→ **Exercise task**
Reproduce precisely the lines between the start of the data below and the line with "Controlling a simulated", both included.

→ **Information supplied**
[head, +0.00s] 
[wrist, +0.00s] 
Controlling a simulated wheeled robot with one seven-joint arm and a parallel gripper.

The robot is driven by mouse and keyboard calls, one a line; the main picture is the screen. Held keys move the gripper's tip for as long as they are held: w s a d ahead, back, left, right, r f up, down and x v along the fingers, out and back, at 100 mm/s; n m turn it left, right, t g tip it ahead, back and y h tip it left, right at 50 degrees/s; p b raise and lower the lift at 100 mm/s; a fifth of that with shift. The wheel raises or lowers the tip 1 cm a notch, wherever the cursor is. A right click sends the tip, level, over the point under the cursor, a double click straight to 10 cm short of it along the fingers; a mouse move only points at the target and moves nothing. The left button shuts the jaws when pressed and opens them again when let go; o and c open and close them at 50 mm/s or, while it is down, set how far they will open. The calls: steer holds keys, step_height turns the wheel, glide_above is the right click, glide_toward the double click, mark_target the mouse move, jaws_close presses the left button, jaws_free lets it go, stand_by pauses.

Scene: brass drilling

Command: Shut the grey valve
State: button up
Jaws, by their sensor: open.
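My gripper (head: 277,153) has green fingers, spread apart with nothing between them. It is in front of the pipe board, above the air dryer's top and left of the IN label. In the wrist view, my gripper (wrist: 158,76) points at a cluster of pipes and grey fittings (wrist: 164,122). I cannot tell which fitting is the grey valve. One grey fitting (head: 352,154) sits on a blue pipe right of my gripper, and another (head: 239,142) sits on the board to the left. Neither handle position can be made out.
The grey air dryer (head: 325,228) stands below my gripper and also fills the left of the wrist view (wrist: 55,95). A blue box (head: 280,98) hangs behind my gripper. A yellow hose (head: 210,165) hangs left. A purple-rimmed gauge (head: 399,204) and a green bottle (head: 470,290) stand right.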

→ **Output for this exercise**
[head, +0.00s] 
[wrist, +0.00s] 
Controlling a simulated wheeled robot with one seven-joint arm and a parallel gripper.

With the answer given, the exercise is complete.